3- Acquérir des connaissances

 

Le leitmotiv du chercheur, tout au long de sa vie, est d’assimiler de nouvelles connaissances, de contraindre au besoin son système cognitif à procéder par accommodation pour être en mesure de continuer à augmenter son stock de connaissance. Ce « stock de connaissances » accumulées au fil des années consiste en des informations plus ou moins complexes, organisées de manière rigoureuse, fruits d'un long processus de développement et de maturation tant au niveau individuel et culturel. C'est ce processus de maturation qui procure aux individus leur logique interne et donc une certaine autonomie face aux connaissances qu’il étreignent lors de travaux de recherche ou lors du démarrage d'un doctorat par exemple.

 

4- Ressentir la recherche

 

Nous n’avons rencontré que des chercheurs sensibles au cours de notre carrière… Et ce, même si certains considèrent que les émotions entravent la pureté de leur raisonnement. Mais, c'est bien au travers de nos émotions face à l'objet que nous observons et analysons que se manifeste la « conscience de nous ». Nous ressentons ainsi toute situation, décision ou action de manière intuitive et affective. Il nous faut apprendre à l’accepter, à vivre avec cette sensibilité, et à lui survivre dans les moments de doute (quand un objet de recherche nous résiste ou que des reviewers de journaux scientifiques  rejettent brutalement une de nos propositions…).

 

5-  Agir en chercheur

 

N’agit en chercheur que celui qui a un comportement éthique, puisque l'obligation morale est nécessaire à tout chercheur qui travaille au niveau de l'expérience et non pas au niveau de la raison pure. Le chercheur n'est certes pas appelé à prendre en charge tous les questionnements du monde, mais simplement à accomplir son devoir, à la place qui est la sienne, et à occuper tout l'espace moral de cette situation.
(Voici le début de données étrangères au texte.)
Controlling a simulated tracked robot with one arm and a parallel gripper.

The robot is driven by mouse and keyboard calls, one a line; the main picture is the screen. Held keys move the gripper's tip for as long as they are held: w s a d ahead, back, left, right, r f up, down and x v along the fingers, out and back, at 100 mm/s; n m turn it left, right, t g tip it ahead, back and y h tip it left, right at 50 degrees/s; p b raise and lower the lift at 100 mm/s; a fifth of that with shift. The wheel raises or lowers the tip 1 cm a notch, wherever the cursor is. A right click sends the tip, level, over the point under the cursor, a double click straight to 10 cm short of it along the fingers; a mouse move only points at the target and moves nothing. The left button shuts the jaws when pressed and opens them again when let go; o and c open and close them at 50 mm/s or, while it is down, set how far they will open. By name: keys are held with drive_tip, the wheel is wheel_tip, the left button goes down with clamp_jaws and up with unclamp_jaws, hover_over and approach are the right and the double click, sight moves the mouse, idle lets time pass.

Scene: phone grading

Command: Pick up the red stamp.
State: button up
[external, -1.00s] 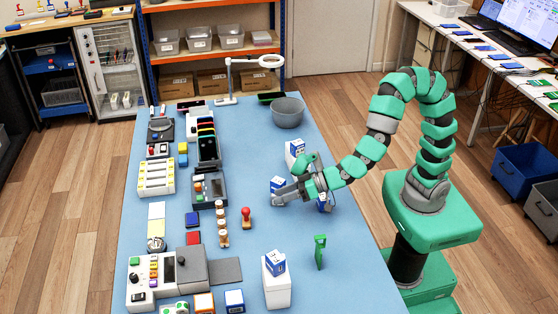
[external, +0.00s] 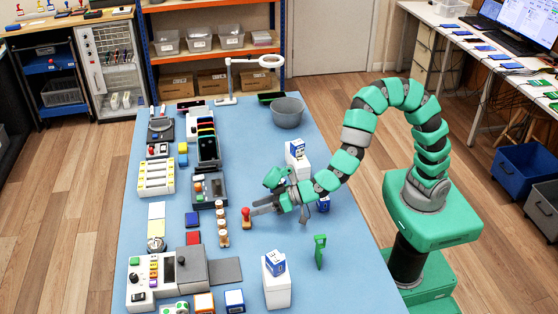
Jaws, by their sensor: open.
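The red stamp (external: 246,214) stands upright on the blue table, just right of a row of wooden-handled stamps (external: 221,222).
A green upright tool (external: 320,251) and a white box with a blue-and-white carton (external: 276,279) stand in front of my arm. More cartons (external: 297,157) stand behind it. A grey bowl (external: 288,112) is at the back. Devices line the left side (external: 208,190).

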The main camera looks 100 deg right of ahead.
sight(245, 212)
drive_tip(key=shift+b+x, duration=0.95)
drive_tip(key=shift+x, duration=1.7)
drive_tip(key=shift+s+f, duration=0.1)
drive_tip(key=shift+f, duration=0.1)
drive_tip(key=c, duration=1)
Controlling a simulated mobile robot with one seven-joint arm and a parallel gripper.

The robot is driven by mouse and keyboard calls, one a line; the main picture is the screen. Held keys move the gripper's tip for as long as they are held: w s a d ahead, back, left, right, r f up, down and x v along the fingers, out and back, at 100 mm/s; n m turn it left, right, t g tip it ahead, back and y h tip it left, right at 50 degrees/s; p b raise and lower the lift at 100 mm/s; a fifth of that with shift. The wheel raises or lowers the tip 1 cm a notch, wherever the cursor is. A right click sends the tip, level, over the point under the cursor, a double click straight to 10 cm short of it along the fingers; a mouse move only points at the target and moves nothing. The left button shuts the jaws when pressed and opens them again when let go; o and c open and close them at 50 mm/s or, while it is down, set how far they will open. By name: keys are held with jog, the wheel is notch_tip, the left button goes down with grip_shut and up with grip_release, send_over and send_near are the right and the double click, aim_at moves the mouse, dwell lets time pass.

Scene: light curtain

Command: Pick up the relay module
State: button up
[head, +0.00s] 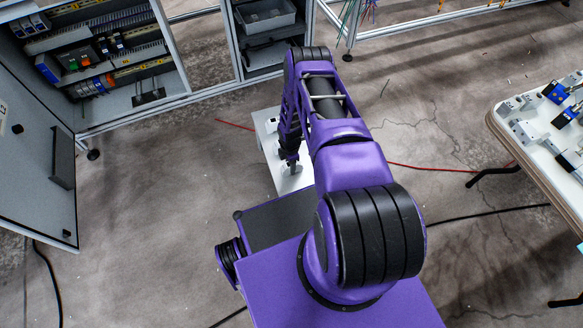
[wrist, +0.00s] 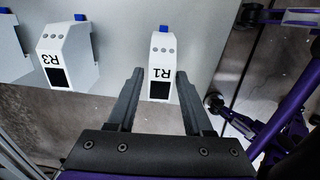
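In the wrist view, a white module marked R1 (wrist: 162,52) stands on a light grey surface (wrist: 115,30). It has a black square on its near end and a blue piece at its far end. My gripper (wrist: 160,73) is open, with one dark finger to each side of the R1 module's near part. The fingers look apart from it; their height against it is hard to tell. A similar module marked R3 (wrist: 65,50) stands to the left, outside the fingers. In the head view, my gripper (head: 291,166) points down over a small white stand (head: 270,143), and my arm hides much of it.
Another white module (wrist: 10,48) is cut off at the wrist view's left edge. In the head view, an open electrical cabinet (head: 125,100) stands at left, and a table with parts (head: 500,128) at right. Red cables (head: 430,168) lie on the floor.

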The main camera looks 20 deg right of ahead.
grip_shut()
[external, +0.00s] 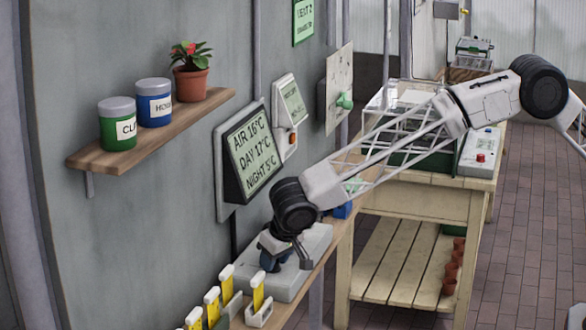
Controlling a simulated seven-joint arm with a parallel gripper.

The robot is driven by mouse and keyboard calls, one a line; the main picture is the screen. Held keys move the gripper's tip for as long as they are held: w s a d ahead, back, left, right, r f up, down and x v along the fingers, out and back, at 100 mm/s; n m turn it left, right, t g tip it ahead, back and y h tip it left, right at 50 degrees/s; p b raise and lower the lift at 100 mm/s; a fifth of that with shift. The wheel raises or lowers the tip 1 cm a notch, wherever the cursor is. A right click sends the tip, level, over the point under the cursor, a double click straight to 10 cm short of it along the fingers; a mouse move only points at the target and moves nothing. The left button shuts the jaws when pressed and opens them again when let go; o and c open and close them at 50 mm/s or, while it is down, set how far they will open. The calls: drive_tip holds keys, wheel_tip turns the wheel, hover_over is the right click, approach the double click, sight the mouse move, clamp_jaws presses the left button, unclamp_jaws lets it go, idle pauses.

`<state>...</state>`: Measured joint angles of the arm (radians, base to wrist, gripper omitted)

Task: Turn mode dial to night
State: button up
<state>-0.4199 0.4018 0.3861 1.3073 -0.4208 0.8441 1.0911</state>
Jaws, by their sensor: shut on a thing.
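A flat light-grey box (303,277) lies on the narrow wooden bench along the wall. My gripper (276,262) comes down from the right and is over the left part of this box. Its fingers are shut on the mode dial, which is almost wholly hidden by the fingers and wrist. The dial's pointer and any mode marks, night included, cannot be read here. A tilted display (250,152) on the wall above reads AIR 16°C, DAY 17°C, NIGHT 5°C.
Yellow-and-white tagged holders (258,295) stand close in front of the box. A blue object (343,210) is behind it. A wall shelf (150,130) holds two tins and a potted plant. A wooden table (420,200) stands behind my arm.

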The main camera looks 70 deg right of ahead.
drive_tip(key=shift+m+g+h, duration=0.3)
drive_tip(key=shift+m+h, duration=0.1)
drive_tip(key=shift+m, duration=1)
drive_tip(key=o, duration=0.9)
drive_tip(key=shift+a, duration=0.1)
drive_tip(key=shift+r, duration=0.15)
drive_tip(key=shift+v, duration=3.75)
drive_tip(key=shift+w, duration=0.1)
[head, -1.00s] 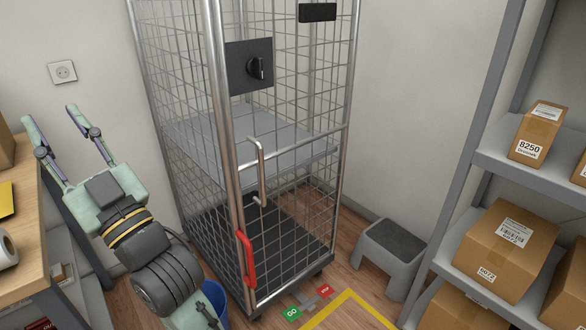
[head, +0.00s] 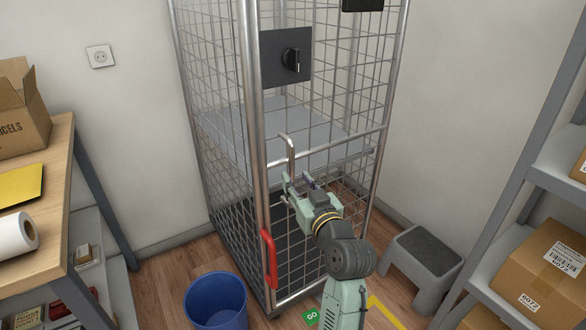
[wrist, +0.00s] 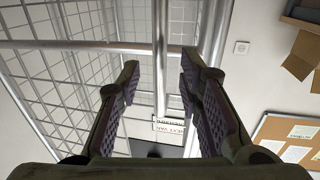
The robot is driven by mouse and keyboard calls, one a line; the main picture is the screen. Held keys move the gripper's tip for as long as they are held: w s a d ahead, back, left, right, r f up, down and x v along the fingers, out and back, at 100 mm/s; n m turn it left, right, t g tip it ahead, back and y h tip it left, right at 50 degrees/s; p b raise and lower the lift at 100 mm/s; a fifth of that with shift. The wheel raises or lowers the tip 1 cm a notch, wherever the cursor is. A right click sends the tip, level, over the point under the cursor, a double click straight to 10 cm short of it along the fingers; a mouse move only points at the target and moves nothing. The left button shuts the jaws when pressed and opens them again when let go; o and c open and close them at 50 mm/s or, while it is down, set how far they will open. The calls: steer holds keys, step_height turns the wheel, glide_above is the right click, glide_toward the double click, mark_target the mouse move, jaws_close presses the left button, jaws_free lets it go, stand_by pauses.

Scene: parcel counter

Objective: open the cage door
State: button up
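The tall wire cage (head: 222,130) stands against the wall with its mesh door (head: 325,125) in front; the door looks shut. A bent metal handle bar (head: 291,150) stands out from the door. Above it a dark plate (head: 270,62) carries a black knob (head: 292,60). My gripper (head: 295,183) is open at the handle's lower part, which it partly hides. In the wrist view the handle (wrist: 161,45) runs upright between my two spread fingers (wrist: 159,80); neither finger visibly touches it. A red lever (head: 269,258) sits low on the cage's front post.
A grey step stool (head: 424,262) stands right of the cage, and a blue bin (head: 216,298) in front at left. A wooden bench (head: 58,160) is at left and a parcel shelf (head: 555,170) at right. A green GO pad (head: 311,317) lies on the floor.

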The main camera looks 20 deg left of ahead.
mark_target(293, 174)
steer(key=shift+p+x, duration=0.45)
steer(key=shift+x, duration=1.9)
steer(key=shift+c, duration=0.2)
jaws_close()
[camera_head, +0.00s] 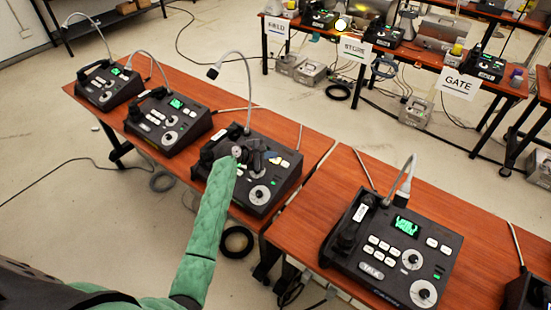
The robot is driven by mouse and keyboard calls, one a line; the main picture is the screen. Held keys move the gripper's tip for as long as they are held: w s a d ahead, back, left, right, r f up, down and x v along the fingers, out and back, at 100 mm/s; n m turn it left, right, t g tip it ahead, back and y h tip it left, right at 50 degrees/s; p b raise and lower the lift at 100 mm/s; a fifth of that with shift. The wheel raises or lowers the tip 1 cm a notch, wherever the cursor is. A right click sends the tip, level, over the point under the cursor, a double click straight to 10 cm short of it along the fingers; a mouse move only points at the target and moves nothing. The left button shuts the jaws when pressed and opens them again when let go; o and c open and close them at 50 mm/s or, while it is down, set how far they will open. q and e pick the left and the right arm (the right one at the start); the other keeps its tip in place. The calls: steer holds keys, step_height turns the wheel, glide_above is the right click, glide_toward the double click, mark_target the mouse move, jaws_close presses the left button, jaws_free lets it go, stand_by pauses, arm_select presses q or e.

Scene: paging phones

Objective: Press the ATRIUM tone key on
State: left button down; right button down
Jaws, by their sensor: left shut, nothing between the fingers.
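My left gripper (259,156), dark and shut with nothing in it, is over the keys of a black paging phone (283,187) on the near-left table. My green-sleeved left arm reaches up to it from below. The gripper hides this phone's screen and part of its keys; I cannot tell whether it touches a key. A dial and a few pale keys show beside it. No label reading ATRIUM can be made out on any phone, and key lettering is too small to read. My right gripper is not in view.
Two more phones (168,122) (107,86) stand to the left on the same table (309,142). A larger phone with a TALK key (371,271) stands on the right table (459,215). Gooseneck microphones rise from the phones. Tables with FIELD, STORE and GATE signs (459,83) stand behind.

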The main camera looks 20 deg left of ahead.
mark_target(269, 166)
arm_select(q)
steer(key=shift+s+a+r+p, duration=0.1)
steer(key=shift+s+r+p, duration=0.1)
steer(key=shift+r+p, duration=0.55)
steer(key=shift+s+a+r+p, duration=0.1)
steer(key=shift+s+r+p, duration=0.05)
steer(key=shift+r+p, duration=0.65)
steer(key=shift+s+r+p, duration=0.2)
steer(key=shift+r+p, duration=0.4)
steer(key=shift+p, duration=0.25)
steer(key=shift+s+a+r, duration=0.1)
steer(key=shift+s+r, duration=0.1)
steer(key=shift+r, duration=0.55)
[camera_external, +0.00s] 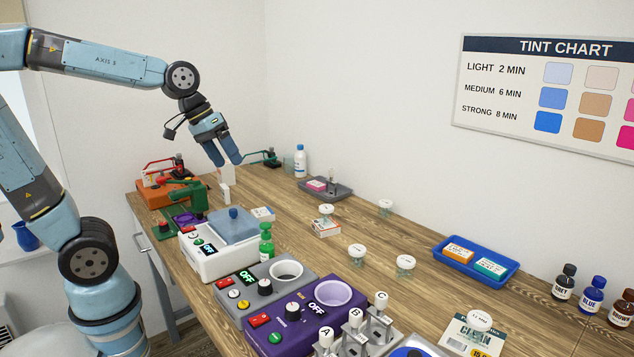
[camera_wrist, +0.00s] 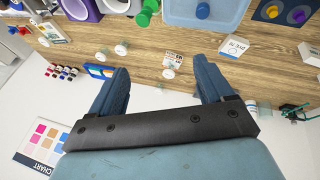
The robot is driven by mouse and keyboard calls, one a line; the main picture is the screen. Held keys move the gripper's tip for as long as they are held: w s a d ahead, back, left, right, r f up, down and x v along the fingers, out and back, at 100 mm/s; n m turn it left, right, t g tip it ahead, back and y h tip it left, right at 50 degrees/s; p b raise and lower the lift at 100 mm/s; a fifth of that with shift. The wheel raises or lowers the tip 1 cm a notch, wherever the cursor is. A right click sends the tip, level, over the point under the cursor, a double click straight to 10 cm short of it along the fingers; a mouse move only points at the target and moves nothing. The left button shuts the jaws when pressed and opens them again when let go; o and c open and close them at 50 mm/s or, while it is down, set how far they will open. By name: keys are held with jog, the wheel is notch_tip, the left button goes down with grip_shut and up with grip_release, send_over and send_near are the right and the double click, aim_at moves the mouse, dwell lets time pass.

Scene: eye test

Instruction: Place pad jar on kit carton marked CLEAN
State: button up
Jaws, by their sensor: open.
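Several small clear jars with white lids stand on the table; their lid writing is too small to read, so I cannot tell which is the pad jar. One jar (camera_external: 326,209) is at a small orange-and-white carton (camera_external: 325,230); others are a back jar (camera_external: 385,207), a middle jar (camera_external: 357,255) and a right jar (camera_external: 405,264). A green, white and yellow carton reading CLEAN (camera_external: 462,336) lies at the front right, with a white-lidded jar (camera_external: 479,321) on it. My gripper (camera_external: 228,162) is open and empty, raised above the table's far left, apart from every jar. It also shows in the wrist view (camera_wrist: 162,68).
A blue tray (camera_external: 440,248) with two small boxes and several dark bottles (camera_external: 592,297) are at the right. A grey tray (camera_external: 341,193) and white bottle (camera_external: 300,161) are at the back. Machines, including a purple warmer (camera_external: 275,341), line the front. Bare wood shows mid-table.

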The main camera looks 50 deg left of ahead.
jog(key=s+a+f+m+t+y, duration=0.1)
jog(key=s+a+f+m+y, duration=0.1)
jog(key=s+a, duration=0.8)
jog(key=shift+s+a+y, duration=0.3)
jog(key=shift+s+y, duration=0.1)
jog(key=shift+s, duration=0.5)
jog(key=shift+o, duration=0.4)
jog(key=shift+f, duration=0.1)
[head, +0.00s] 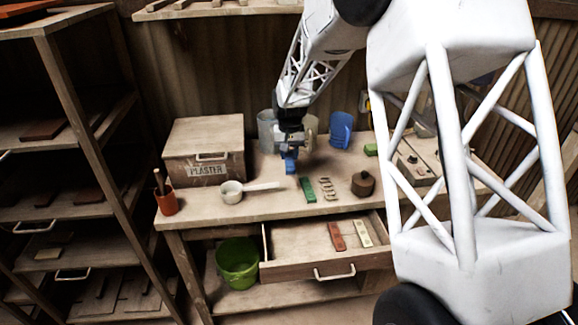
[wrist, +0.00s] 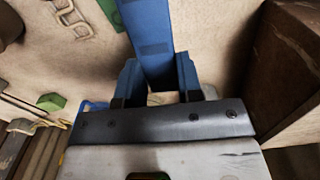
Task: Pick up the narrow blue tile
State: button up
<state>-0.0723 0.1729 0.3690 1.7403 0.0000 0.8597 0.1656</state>
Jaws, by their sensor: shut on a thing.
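The narrow blue tile (wrist: 152,35) is between the fingers of my gripper (wrist: 158,85) in the wrist view. The tile reaches away from the fingers toward the top of that picture. In the head view my gripper (head: 290,155) is over the back of the workbench, and the blue tile (head: 290,167) shows at its tips, pointing down. My gripper is shut on the tile. I cannot tell from the head view whether the tile's lower end touches the bench top.
A plaster box (head: 204,150), white scoop (head: 232,191), green tile (head: 307,189), chain (head: 326,189) and brown weight (head: 363,183) are on the workbench (head: 270,205). A blue jug (head: 341,130) stands close behind. The open drawer (head: 290,268) holds a red tile (head: 336,236) and a cream tile (head: 361,233).

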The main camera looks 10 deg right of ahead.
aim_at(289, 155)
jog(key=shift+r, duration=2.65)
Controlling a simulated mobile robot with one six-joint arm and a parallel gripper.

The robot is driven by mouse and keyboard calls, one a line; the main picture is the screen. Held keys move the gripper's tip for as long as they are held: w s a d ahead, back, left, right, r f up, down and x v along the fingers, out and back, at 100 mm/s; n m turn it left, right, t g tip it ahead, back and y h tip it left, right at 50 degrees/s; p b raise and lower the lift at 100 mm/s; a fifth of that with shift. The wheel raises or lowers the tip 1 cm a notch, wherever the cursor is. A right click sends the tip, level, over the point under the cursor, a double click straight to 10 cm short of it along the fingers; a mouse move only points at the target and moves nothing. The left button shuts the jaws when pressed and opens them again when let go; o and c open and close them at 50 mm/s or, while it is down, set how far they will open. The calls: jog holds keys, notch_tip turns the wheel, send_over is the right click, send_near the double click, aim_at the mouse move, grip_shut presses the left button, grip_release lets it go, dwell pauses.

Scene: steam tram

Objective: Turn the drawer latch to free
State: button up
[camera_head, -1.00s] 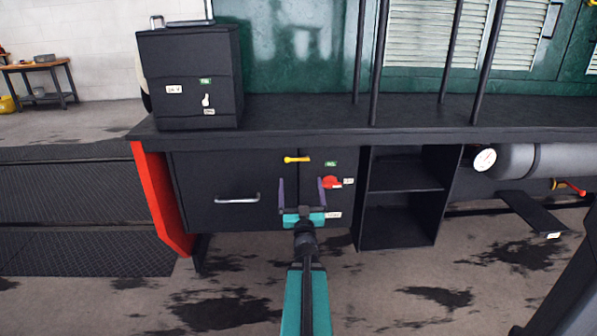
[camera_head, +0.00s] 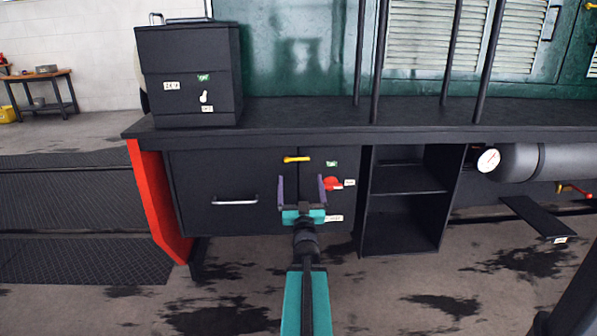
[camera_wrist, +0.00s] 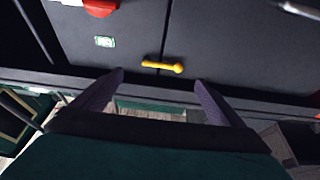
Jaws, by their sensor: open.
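The drawer latch is a yellow lever (camera_head: 296,159) near the top of the dark cabinet front. It lies level across the seam between the drawer (camera_head: 190,187) and the panel to its right. In the wrist view the yellow lever (camera_wrist: 162,66) shows just beyond the fingertips, near the middle between them. My gripper (camera_head: 301,190) is open and empty, with its two purple fingers apart, and in the head view its tips lie below the latch. I see no contact with the latch. The drawer has a silver bar handle (camera_head: 235,200) and looks shut.
A red knob (camera_head: 332,184) sits close to the right of my gripper. A green label (camera_head: 331,164) is above it. An open shelf (camera_head: 402,186) stands further right. The bench top (camera_head: 300,112) overhangs the cabinet, with a black box (camera_head: 190,80) at its left.

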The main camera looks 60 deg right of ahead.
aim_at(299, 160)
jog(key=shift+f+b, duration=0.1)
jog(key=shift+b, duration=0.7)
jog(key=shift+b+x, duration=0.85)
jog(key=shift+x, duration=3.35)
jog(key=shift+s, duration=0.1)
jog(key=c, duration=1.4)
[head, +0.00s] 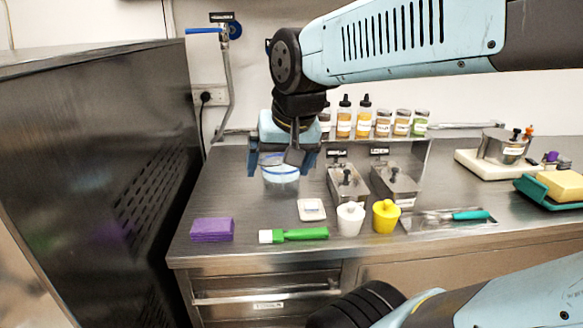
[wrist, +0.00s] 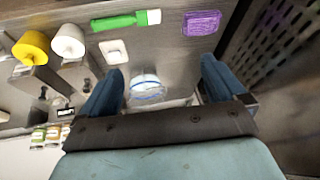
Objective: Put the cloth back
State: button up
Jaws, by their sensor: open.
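The purple cloth (head: 212,229), a folded flat block, lies near the counter's front edge at the left in the head view. It shows at the top right of the wrist view (wrist: 202,23). My gripper (head: 282,166) is open and points down above the counter, behind and to the right of the cloth, apart from it. In the wrist view its two blue fingers stand wide apart (wrist: 160,85) with nothing held. A clear tub with a blue rim (head: 281,183) stands below the gripper and shows between the fingers in the wrist view (wrist: 147,90).
A green-handled brush (head: 303,234), a small white dish (head: 311,210), and white (head: 350,219) and yellow (head: 386,216) pots line the front. Lidded metal pans (head: 395,184) stand behind. A yellow block (head: 562,187) sits on a green tray (head: 530,187). A tall metal machine (head: 100,150) bounds the left.

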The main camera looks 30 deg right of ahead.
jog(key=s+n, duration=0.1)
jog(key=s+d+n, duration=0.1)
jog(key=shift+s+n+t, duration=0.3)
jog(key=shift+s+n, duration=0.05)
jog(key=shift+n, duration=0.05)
Le questionnement sur l'éthique se situe aux trois niveaux que sont l'étique de la collectivité, l'éthique du groupe de travail ou de la communauté spécifique à laquelle appartient le chercheur, et son éthique individuelle face aux personnes qu'il rencontre sur le terrain, la manière dont il effectue ses travaux et le respect élémentaire qu'il leur doit.